*Recorded data*.
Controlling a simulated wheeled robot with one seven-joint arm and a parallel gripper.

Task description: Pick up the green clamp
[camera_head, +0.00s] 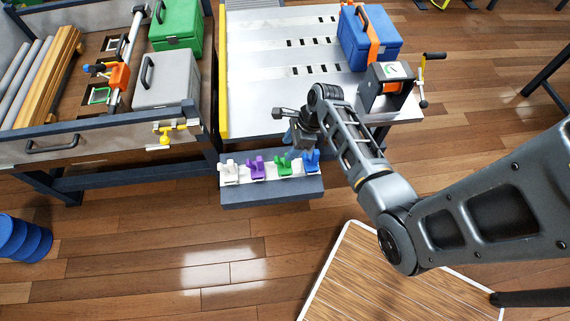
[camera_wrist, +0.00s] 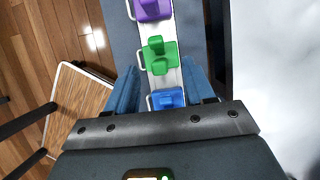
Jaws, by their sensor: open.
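The green clamp (camera_head: 283,165) sits on a narrow shelf at the front of the metal table, between the purple clamp (camera_head: 256,168) and the blue clamp (camera_head: 311,160). In the wrist view the green clamp (camera_wrist: 160,56) is just beyond my fingertips, near the middle. The blue clamp (camera_wrist: 166,99) lies between my blue fingers there. My gripper (camera_wrist: 158,75) is open and empty, with one finger on each side of the clamp row. In the head view my gripper (camera_head: 295,142) is above the right part of the shelf, apart from the green clamp.
A white clamp (camera_head: 229,172) stands at the left end of the shelf (camera_head: 272,194). The metal table (camera_head: 255,95) carries a blue box (camera_head: 372,45) and a crank winch (camera_head: 388,88). A cart with toolboxes is left. A wooden board (camera_head: 390,285) lies on the floor, front right.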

*Description of the task*.
Take the listing and print it again exactly, but without any pictures.

*Result for this task*.
Controlling a simulated wheeled robot with one seven-joint arm and a parallel gripper.

Task description: Pick up the green clamp
[camera_head, +0.00s] 
[camera_wrist, +0.00s] 
Jaws, by their sensor: open.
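The green clamp (camera_head: 283,165) sits on a narrow shelf at the front of the metal table, between the purple clamp (camera_head: 256,168) and the blue clamp (camera_head: 311,160). In the wrist view the green clamp (camera_wrist: 160,56) is just beyond my fingertips, near the middle. The blue clamp (camera_wrist: 166,99) lies between my blue fingers there. My gripper (camera_wrist: 158,75) is open and empty, with one finger on each side of the clamp row. In the head view my gripper (camera_head: 295,142) is above the right part of the shelf, apart from the green clamp.
A white clamp (camera_head: 229,172) stands at the left end of the shelf (camera_head: 272,194). The metal table (camera_head: 255,95) carries a blue box (camera_head: 372,45) and a crank winch (camera_head: 388,88). A cart with toolboxes is left. A wooden board (camera_head: 390,285) lies on the floor, front right.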

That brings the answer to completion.